Moving Forward–For Me

After experiencing REI Phase I, I still feel uncomfortable. I’m still not an expert on racism or equity, but I think learning to see the work of undoing racism as ongoing and not as a fixed destination is life-changing. It’s helped me break away from some of my own binary thinking. Mentally, that sets me free–free to engage new starting lines. In fact, I wish I could post this reflection as a Google Doc–with real-time options for editing, revising, and collaborating with others–as opposed to posting a seemingly fixed, final draft, stand-alone statement.

This journey is personal to the individual. It’s not about comparing one’s self to others. It’s about soul-searching and seeking inward growth. Ongoing, the journey can vary greatly in different people, organizations, schools, and communities.

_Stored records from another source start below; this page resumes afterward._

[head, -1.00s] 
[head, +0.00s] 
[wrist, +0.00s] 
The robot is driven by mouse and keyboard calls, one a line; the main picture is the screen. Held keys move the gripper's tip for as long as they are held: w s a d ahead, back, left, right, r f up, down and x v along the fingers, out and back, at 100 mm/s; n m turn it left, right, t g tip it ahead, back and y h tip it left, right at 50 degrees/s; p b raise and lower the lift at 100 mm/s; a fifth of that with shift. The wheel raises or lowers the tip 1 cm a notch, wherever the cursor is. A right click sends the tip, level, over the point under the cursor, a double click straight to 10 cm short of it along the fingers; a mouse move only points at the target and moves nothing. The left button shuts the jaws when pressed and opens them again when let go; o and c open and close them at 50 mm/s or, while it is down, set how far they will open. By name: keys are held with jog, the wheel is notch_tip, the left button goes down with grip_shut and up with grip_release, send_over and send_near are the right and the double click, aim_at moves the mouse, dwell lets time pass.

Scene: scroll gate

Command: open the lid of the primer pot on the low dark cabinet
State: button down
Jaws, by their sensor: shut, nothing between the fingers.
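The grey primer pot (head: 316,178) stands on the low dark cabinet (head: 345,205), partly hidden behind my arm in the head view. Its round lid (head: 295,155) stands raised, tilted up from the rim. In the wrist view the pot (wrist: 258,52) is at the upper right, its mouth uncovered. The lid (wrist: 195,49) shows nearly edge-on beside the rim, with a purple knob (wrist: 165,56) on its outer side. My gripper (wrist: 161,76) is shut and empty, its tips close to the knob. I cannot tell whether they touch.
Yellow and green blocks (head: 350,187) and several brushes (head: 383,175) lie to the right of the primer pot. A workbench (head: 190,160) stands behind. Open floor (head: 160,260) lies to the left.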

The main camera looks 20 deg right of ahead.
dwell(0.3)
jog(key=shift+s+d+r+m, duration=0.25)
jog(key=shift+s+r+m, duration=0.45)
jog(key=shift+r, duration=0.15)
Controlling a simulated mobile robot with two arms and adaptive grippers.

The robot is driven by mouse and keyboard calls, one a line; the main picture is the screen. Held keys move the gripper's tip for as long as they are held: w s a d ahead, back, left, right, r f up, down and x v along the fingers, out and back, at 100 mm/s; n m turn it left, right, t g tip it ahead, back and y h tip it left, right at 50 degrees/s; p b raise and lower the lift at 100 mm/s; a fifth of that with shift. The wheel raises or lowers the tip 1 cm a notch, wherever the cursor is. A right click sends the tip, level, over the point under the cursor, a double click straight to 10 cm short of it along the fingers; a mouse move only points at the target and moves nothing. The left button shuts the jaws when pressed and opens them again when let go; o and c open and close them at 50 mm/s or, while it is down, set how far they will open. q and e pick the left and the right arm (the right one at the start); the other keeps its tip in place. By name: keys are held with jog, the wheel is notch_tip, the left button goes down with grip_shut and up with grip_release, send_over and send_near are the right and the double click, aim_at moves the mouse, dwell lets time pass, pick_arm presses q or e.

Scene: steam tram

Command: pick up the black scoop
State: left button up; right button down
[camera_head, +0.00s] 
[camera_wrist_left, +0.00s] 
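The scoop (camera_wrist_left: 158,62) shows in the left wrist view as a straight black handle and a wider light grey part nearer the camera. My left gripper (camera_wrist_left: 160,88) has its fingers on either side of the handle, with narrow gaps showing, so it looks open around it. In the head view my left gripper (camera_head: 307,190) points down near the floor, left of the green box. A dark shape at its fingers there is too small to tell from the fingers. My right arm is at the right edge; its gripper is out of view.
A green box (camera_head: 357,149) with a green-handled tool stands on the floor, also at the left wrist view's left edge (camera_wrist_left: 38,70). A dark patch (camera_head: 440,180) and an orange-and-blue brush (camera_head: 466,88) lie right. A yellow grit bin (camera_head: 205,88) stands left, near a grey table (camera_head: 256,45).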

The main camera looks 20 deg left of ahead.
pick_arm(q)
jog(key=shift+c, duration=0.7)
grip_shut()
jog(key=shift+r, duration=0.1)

REI Phase I was more comprehensive, historically-based, and grounded in research than I thought it would be. It focused more on systems and less on individuals.

I highly encourage my friends and colleagues to experience the Racial Equity Institute.

As far as clarifying my misconceptions–you’ll have to attend REI for yourself. At the very least, let’s wrestle, research, and think together. Let’s have the conversation.